* Written exercise:
Take the line that contains "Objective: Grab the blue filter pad" as the first and the last line of the material as the final one; set down exactly the lines in that span.

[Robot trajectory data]
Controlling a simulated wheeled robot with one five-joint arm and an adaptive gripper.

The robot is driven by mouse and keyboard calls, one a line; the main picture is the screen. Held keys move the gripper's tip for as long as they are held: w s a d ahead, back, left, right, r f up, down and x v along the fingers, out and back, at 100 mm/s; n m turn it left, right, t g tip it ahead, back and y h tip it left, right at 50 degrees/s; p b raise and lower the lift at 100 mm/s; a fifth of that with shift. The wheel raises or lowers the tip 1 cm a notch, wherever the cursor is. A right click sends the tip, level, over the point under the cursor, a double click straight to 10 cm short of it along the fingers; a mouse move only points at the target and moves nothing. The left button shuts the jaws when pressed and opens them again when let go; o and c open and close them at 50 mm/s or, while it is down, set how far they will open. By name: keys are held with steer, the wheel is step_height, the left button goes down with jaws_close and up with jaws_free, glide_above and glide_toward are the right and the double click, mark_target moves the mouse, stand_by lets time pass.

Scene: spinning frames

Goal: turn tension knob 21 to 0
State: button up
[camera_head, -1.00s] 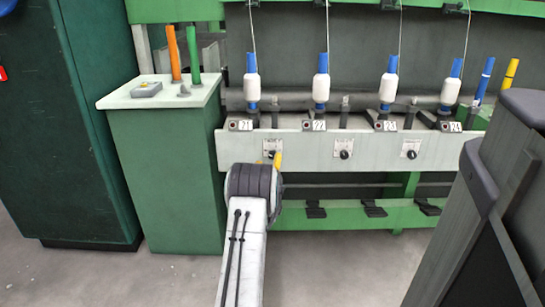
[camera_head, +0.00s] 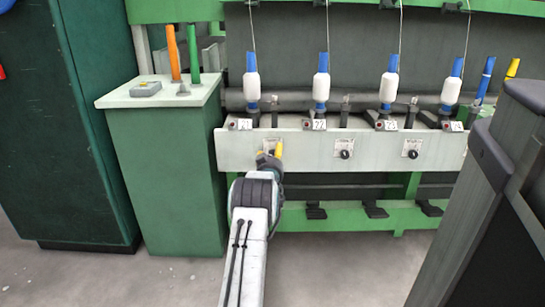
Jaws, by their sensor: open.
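The spinning frame's pale front panel (camera_head: 310,146) carries a row of tension knobs below numbered spindles. Number plate 21 (camera_head: 241,124) is at the left end. The small dial plate (camera_head: 271,142) of knob 21 shows below and right of it, just above my gripper; the knob itself is hidden behind the gripper, so its setting cannot be read.
Knobs 22 (camera_head: 345,155) and 23 (camera_head: 412,155) sit to the right. A green cabinet (camera_head: 165,180) with orange and green bobbins stands at left. Black pedals (camera_head: 316,211) are low on the frame. A dark grey post blocks the lower right.

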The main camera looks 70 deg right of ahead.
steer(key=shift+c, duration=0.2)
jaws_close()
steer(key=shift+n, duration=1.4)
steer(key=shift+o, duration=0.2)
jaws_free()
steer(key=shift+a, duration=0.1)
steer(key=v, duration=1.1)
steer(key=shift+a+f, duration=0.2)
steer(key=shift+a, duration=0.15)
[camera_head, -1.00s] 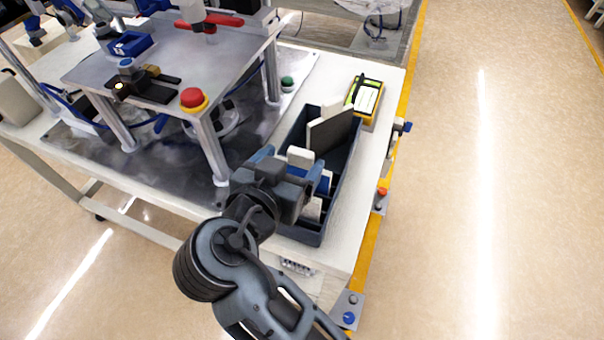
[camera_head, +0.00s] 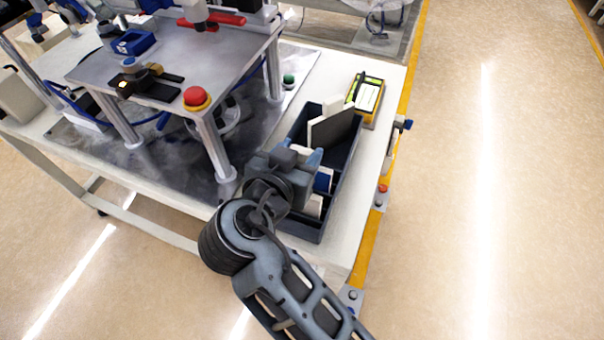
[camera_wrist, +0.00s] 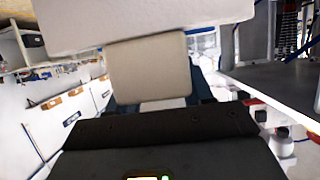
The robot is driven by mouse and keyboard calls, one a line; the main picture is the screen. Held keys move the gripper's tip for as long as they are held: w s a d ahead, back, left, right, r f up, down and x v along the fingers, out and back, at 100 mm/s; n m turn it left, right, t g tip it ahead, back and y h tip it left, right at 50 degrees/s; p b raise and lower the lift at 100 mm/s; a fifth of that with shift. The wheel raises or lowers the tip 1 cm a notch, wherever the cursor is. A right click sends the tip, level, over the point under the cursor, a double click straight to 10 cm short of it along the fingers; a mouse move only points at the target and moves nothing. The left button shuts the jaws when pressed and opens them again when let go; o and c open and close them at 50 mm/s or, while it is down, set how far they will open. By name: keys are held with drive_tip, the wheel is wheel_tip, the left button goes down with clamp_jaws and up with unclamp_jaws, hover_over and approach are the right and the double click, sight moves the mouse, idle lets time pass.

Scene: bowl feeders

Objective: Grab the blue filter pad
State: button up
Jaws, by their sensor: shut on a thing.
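No blue pad is clear in the wrist view.
A beige pad (camera_head: 333,128) stands tilted at the tray's far end, with a white pad (camera_head: 333,105) behind it. It also shows in the wrist view (camera_wrist: 150,70). A yellow device (camera_head: 367,97) lies beyond the tray. A metal stand (camera_head: 214,145) is close on the left.

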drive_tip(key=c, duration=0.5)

* Output:
Objective: Grab the blue filter pad
State: button up
Jaws, by their sensor: shut on a thing.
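No blue pad is clear in the wrist view.
A beige pad (camera_head: 333,128) stands tilted at the tray's far end, with a white pad (camera_head: 333,105) behind it. It also shows in the wrist view (camera_wrist: 150,70). A yellow device (camera_head: 367,97) lies beyond the tray. A metal stand (camera_head: 214,145) is close on the left.

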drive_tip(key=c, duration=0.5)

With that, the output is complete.